Announced back 2007 and free for organizations with less than 20 users (IIRC), Google Apps provides email services like gmail, storage services through Google Drive (formerly Google Docs) and a calendaring service alongside office productivity apps like in-browser word processor, spreadsheet and presentation graphics app. Businesses having greater strength had to go for a subscription based service where they were charged at a US $50 per year per user.
Explaining the decision, Google noted in a blog post that because of demands such as 24×7 customer support; larger inboxes; guaranteed uptime, they had to go for ‘straightforward’ approach. “Businesses quickly outgrow the basic version and want things like 24/7 customer support and larger inboxes. Similarly, consumers often have to wait to get new features while we make them business-ready”, said Google.

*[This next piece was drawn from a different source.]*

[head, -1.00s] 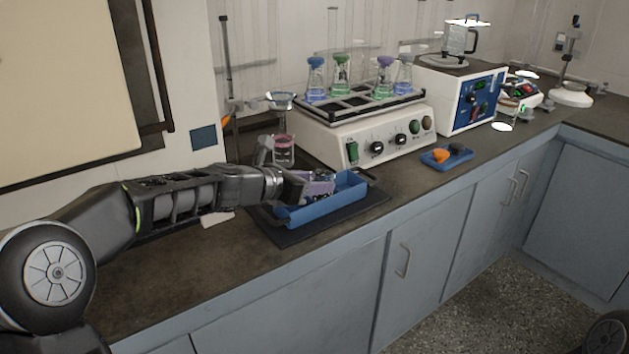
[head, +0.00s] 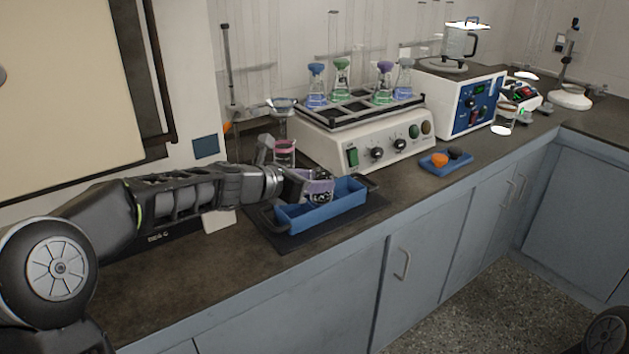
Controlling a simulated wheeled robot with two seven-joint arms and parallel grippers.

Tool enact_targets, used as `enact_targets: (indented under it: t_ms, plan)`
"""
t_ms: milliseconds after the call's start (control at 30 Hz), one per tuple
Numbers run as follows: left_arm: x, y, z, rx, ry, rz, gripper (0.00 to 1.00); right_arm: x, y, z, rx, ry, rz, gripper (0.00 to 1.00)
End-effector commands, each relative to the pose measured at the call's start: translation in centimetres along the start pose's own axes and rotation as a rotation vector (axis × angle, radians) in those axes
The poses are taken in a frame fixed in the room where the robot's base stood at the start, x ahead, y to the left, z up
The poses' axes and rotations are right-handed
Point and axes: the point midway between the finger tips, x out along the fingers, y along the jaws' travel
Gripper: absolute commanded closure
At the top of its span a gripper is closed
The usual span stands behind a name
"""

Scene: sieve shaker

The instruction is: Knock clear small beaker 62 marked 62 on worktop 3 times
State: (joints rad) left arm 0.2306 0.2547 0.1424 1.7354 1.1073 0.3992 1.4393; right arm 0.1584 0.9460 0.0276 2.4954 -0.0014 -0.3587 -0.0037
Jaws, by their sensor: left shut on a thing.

Google has now bifurcated its apps in two services: for individuals and for businesses. The Android maker has removed the free apps for businesses and new business customers will have to sign up for premium services. Business users will have the privilege of having 24/7 customer support, larger inboxes, guaranteed uptime and the likes.
“Companies of all sizes will sign up for our premium version, Google Apps for Business, which includes 24/7 phone support for any issue, a 25GB inbox, and a 99.9% uptime guarantee with no scheduled downtime. Pricing is still $50 per user, per year”, notes Google.